While New York passed a statute in 2008 mandating a prejudice standard for late notice, the statute is not retroactive. Insurance Law Section 3420. Thus, in a long-term injury case, late notice under New York law can cost policyholders coverage under pre-2008 policies.
Pollution exclusion
The pollution exclusion is another issue of dramatic difference between the two states. The insurance industry placed the “sudden and accidental” pollution exclusion in the standard general liability in about 1973, and replaced it with an absolute exclusion in 1986. New York enforces the sudden and accidental exclusion to apply to any “gradual” pollution, so that essentially there is no coverage for environmental liability post-1973 under New York law. Technicon Electronics Corp. v. American Home Assurance Co., 542 N.E. 2d1048 (N.Y. 1989).
New Jersey has essentially nullified the sudden and accidental exclusion through the doctrine of regulatory estoppel, so that coverage for gradual pollution continues until 1986. As in New York, the Supreme Court held that “sudden and accidental” had a temporal connotation and did not apply to gradual pollution. However, the court then found that the insurance industry had misrepresented the scope of the exclusion in its filings with the New Jersey Department of Insurance. As a result, the court held that the insurance industry was estopped from enforcing the sudden and accidental pollution exclusion. Morton International v. Aetna Casualty & Surety Co., 629 A. 2d 831 (N.J. 1993).
Allocation
Allocation is another issue with a stark contrast between the two states. Under New York law, if an injury lasts from 1960 to 2000, each policy year pays 2.5%. If the policyholder cannot locate its insurance policies from 1960 to 1990, it only receives 25% coverage. New Jersey allocates by both years and policy limits. Carter-Wallace v. Admiral Insurance Co., 712 A, 2d 1116 (N.J. 1998). In later years, policyholders purchased far more insurance coverage than in earlier years.

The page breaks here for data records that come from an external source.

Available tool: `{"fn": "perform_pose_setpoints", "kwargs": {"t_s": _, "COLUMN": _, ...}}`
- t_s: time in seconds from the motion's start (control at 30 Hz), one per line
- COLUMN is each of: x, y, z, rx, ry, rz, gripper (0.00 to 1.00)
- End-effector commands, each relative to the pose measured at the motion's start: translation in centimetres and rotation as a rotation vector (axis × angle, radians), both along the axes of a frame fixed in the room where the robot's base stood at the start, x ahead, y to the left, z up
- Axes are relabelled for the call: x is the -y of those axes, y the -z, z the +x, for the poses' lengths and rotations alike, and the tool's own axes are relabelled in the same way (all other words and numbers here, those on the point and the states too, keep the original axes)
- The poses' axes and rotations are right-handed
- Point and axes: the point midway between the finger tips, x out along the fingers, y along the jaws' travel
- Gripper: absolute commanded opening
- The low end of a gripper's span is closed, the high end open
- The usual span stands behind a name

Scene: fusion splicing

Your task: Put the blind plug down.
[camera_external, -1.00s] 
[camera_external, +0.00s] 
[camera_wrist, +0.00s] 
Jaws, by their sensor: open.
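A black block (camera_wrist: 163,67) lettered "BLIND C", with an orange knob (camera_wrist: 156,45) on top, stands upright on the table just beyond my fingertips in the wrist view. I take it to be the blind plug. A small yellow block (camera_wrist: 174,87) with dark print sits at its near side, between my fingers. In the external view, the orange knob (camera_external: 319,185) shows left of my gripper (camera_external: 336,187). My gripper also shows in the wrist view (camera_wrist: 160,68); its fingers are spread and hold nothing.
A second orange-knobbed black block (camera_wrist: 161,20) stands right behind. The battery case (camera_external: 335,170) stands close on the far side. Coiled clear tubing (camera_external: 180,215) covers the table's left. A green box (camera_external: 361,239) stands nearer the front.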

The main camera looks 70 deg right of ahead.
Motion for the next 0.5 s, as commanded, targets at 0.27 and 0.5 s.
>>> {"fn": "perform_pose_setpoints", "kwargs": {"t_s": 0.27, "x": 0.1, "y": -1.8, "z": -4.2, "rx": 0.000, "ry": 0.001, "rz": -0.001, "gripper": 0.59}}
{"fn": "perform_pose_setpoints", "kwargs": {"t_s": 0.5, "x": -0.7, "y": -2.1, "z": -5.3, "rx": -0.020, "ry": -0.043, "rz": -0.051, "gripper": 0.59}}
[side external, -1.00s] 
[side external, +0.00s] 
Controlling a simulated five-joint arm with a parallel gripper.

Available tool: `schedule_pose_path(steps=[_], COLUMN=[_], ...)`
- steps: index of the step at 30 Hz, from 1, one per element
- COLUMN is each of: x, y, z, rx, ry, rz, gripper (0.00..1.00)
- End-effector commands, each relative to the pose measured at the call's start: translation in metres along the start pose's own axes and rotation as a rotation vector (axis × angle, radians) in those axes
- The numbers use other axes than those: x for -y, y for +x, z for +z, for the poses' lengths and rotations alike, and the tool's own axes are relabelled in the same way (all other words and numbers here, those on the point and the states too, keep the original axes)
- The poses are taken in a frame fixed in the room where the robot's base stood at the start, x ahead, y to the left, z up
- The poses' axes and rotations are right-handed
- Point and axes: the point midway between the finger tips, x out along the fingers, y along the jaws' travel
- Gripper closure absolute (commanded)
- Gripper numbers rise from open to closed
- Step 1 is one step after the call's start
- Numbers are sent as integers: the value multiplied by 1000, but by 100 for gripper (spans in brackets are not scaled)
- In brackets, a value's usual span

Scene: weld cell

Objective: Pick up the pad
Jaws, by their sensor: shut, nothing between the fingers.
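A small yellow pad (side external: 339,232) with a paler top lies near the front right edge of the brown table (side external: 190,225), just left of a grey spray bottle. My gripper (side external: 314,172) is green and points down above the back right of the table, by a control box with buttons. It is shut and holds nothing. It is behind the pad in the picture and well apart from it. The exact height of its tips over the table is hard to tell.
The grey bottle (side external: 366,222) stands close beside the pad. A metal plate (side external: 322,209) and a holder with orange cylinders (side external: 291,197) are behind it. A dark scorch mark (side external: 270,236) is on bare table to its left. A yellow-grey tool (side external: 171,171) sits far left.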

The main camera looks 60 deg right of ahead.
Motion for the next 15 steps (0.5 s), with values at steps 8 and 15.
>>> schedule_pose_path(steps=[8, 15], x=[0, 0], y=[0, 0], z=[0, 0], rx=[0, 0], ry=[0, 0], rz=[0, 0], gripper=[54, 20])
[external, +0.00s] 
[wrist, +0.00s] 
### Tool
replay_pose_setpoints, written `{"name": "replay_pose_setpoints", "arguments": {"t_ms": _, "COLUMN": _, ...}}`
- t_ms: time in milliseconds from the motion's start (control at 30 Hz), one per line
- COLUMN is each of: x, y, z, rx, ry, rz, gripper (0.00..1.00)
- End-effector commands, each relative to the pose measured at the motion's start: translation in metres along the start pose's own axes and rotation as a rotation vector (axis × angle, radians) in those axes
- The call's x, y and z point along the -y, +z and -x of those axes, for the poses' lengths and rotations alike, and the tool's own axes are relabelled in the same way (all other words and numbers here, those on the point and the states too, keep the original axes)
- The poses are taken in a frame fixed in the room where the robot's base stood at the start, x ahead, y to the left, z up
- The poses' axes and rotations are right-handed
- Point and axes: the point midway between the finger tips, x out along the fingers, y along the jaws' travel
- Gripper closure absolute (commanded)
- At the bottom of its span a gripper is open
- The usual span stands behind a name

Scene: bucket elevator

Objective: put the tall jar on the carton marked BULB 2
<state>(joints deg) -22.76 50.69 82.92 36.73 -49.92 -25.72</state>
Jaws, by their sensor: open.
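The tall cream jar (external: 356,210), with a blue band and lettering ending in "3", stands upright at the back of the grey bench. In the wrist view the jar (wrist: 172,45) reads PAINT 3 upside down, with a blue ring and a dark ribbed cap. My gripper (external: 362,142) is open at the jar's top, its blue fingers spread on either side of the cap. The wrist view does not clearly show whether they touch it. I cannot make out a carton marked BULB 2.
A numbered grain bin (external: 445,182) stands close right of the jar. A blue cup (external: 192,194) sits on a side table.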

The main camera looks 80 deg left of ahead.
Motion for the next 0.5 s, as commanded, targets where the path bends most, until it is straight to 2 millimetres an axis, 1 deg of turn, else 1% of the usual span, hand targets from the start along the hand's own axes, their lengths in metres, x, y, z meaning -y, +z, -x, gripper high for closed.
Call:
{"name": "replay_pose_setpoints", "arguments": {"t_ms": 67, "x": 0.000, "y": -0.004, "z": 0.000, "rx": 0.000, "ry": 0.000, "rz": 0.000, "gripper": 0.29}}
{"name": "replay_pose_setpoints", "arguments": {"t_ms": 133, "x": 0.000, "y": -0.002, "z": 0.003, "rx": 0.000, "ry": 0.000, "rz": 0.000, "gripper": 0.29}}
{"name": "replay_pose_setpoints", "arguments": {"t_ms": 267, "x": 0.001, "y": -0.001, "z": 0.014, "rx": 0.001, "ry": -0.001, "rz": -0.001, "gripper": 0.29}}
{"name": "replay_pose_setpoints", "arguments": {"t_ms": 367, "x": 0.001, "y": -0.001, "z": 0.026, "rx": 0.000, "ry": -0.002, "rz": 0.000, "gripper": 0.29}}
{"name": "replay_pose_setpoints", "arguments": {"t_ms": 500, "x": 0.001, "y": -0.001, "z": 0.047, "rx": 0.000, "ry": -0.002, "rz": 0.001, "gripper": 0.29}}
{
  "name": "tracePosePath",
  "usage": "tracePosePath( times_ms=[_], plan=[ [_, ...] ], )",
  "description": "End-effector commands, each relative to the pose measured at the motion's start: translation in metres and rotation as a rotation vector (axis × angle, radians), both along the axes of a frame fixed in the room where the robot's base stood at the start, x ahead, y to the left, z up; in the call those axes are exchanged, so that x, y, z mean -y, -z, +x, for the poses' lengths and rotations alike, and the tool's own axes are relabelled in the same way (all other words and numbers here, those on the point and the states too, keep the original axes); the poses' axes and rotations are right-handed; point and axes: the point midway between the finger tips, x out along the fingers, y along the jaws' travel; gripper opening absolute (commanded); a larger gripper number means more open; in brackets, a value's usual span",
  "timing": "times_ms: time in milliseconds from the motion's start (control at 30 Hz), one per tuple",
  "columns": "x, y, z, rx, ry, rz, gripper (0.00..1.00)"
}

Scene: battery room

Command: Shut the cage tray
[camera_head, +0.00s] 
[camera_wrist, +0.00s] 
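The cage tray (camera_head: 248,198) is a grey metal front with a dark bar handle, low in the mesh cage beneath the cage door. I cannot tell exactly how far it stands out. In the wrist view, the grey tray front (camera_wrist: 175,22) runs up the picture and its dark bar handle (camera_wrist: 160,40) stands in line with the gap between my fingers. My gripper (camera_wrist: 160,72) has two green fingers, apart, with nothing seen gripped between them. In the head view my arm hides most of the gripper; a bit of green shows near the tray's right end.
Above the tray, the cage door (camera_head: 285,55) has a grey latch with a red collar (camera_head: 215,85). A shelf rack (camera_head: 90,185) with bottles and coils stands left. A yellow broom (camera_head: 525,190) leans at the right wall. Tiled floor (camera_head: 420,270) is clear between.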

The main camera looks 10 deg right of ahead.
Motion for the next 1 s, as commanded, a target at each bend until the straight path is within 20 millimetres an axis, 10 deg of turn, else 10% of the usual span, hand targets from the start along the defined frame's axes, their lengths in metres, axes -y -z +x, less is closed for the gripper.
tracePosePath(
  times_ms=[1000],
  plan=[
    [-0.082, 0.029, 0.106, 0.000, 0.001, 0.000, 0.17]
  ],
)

If a policyholder purchased $1 million of insurance in year one, and $9 million in year two, the year-two policy is allocated 90% of the liability. A company may have purchased $10,000 in coverage in 1960, and $10 million of coverage in 1990. As a result, in the above example, the policyholder may have 75% or more coverage because the policy limits from 1990 to 2000 would be so much higher than in the earlier missing years.
Choice of law
The above analysis demonstrates that both policyholders and insurance companies must place a premium on choice of law and choice of forum in long-term injury cases. Which state’s law applies is often dispositive. Choice of law is another area where New York and New Jersey differ significantly. While both apply the Restatement and utilize a multi-factored approach, New York courts normally apply the law of the place of contracting. Certain Underwriters at Lloyd’s v. Foster Wheeler Corp., 822 N.Y.S. 2d 30 (Sup. Ct. App. Div. 2006).
New Jersey first moved away from the place of contracting rule with respect to environmental insurance. The state’s Supreme Court held that the location of the hazardous waste site controlled choice of law, once again based on the New Jersey public policy of remediating hazardous waste sites within its borders. Gilbert Spruance Co. v. Pennsylvania Manufacturers’ Association Insurance Co., 134 N.J. 96 (1993).
The Third Circuit recently applied New Jersey choice of law rules in Mega Construction Corp. v. XL America Group, 4-11-2017 (3d Cir. 2017). The case concerned a New Jersey headquartered company engaged in a construction project in Pennsylvania, where the accident occurred. The court applied Pennsylvania law, evidencing a further shift away from the location of the policyholder to the location of the tort.
Honeywell muddled the choice of law picture. Honeywell concerned two insurance policies issued to Bendix Corporation in the 1970s. The insurance policies were negotiated and delivered to Bendix in Michigan. Allied-Signal, headquartered in New Jersey, acquired Bendix in 1983; Allied Signal later acquired Honeywell and changed its name. The court applied New Jersey law to the Bendix policies, which maximized coverage. The court looked to Bendix’s pre-1983 ties to New Jersey and the fact that the performance of the insurance policies — i.e., payment—took place in New Jersey.
Choice of forum
In insurance coverage cases where two different states could serve as the forum state, seizing the forum that best benefits a party is critical. Great American Insurance Co. v. Ace American Insurance Co., no. 4:18-cv-001114 (N.D. Tex. 2018) is illustrative. This case concerned an action against a company by the New Jersey Department of Environmental Protection involving stream pollution. The company’s parent was located in Texas, which was where the insurance policies were entered into. The policyholder made an insurance claim.
If suit was brought in New Jersey, New Jersey law would apply, and coverage would lie. If suit were brought in Texas, Texas law would apply and there would not be coverage. The insurance company sued first in Texas, and the policyholder lost coverage.
Insurance coverage concerns numerous legal issues, and the law on each issue differs among jurisdictions. New York law allocates by years on the risk, while New Jersey law allocates on the basis of both years and limits. Pennsylvania, on the other hand, is an “all sums” state, where the policyholder can collect all of its damages under any one policy year. New York and Pennsylvania enforce the “sudden and accidental” pollution exclusion, while New Jersey does not. Late notice is rarely a coverage factor in New Jersey, but can be fatal in states such as Georgia and Illinois.
Carefully analyze these issues
Thus, choice of forum is dictated by choice of law, and choice of law is often unpredictable or involves a balancing of several factors. Attorneys must carefully analyze these issues when confronted with a long-term injury claim that can be brought in multiple jurisdictions.